Blackie and The Rodeo Kings celebrate their 20th anniversary with the release of their seventh studio album, Kings & Kings. The improbably named Canadian trio (there is no one named Blackie, and I am unable to verify whether there are any actual rodeo kings) of Stephen Fearing, Colin Linden, and Tom Wilson collaborate with a dozen other Americana artists for a “duets” album. A follow up of sorts to their acclaimed 2011 female duets album, Kings & Queens, Kings & Kings this time features collaborations with male artists. The list of guest stars is impressive and diverse (we’ll get to them later,) yet never upstages the Rodeo Kings. Fearing, Linden and Wilson contribute vocally as well as musically on every track – in addition to writing or co-writing many of the songs.
Of the dozen songs on this album, it’s hard to pick a favorite. Each song shines in its own right, and perfectly expresses its genre and mood. So depending on your mood, you’ll find a new favorite every time you listen. There’s the unabashed Rock & Roll of “Where the River Rolls” and the raucous Honky Tonk of “Playing by Heart” when you find yourself in a party mood. With lyrics like, “I’d give everything I have just to show you another good time. If we’re falling off the edge, we might as well be drunk as we’re flying.” in the latter song, it’s hard not to be in a party mood!
If you find yourself at the other end of the emotional spectrum you can share “This Lonesome Feeling” and “Bury My Heart” in the Country Blues of each of these songs.
There’s the yearning troubadour song, “High Wire,” the lilting, Britticana of “Secret of a Long Lasting Love,” and “A Woman Gets More Beautiful” when you’re feeling amorous.

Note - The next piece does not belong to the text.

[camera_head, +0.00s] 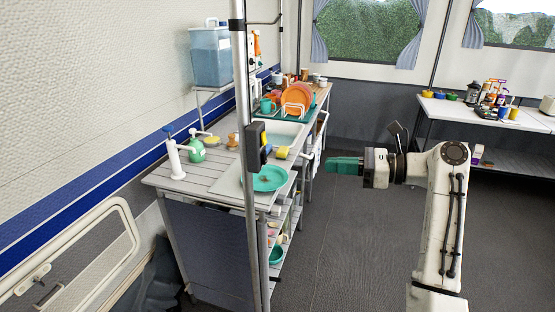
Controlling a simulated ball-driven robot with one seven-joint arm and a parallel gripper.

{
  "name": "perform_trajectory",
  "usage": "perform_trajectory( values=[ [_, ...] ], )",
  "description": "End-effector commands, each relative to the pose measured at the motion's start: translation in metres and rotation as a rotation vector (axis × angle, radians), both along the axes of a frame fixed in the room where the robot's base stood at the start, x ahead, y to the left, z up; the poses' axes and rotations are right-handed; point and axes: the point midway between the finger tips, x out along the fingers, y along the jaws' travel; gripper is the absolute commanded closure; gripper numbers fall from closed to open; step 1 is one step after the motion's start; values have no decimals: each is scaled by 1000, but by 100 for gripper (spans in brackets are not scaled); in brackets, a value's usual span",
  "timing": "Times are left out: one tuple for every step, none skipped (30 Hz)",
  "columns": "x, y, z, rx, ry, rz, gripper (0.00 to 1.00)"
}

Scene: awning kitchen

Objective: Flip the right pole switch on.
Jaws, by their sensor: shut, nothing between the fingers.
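A dark switch box (255,147) is mounted on the near metal pole (245,90), at about the middle of its visible length. Its on or off position is too small to tell. My gripper (333,167) has teal fingers and points left toward the pole. The fingers are shut and empty. In the picture the gripper is right of the switch box and slightly lower, with a clear gap between them.
The counter (205,174) behind the pole holds a teal plate (268,179), a green bottle (196,151) and a dish rack with orange plates (294,96). A side table (460,108) stands at right. The floor (345,240) between the pole and my arm is clear.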

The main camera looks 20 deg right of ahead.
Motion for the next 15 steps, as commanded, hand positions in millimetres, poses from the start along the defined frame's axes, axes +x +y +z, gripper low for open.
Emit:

If you’re in a more contemplative mood, you might like the singer/songwriter narrative of “Land of the Living” or the urban blues of “Bitter and Low.”
When you just want pure, unadulterated Americana, give a listen to “Live by the Song,” and “Beautiful Scars.” Both songs celebrate the dues paying part of a musician’s life. As the former so eloquently states, “You live by the song, you die by the road.” And yet they’re quick to point out, that if we all must die anyway, we may as well live on our own terms.
Finally, there’s the sublime spiritual, “Long Walk to Freedom.” A beautiful song of perseverance and optimism, it reminds us that “A saint is just a sinner who keeps on trying.” It encourages us that a lot of things might have “seemed impossible until it was done.” Earthy acoustic guitars and airy Hammond organ combine to create a comforting musical embrace to both heart and soul.
With so much to choose from on one album, Kings & Kings is a musical royal flush.
As promised above, the guest artists on Kings & Kings are:
Rodney Crowell “Live by the Song”
Eric Church “Bury My Heart”
City & Colour “Beautiful Scars”
Raul Malo “High Wire”
Buddy Miller “Playing by Heart”
Fantastic Negrito “Bitter and Low”
Nick Lowe “Secret of a Long Lasting Love”
Bruce Cockburn “A Woman Gets More Beautiful”
Jason Isbell “Land of the Living”
Keb’ Mo “Long Walk to Freedom”
Vince Gill “This Lonesome Feeling”
The Men of Nashville “Where the River Rolls”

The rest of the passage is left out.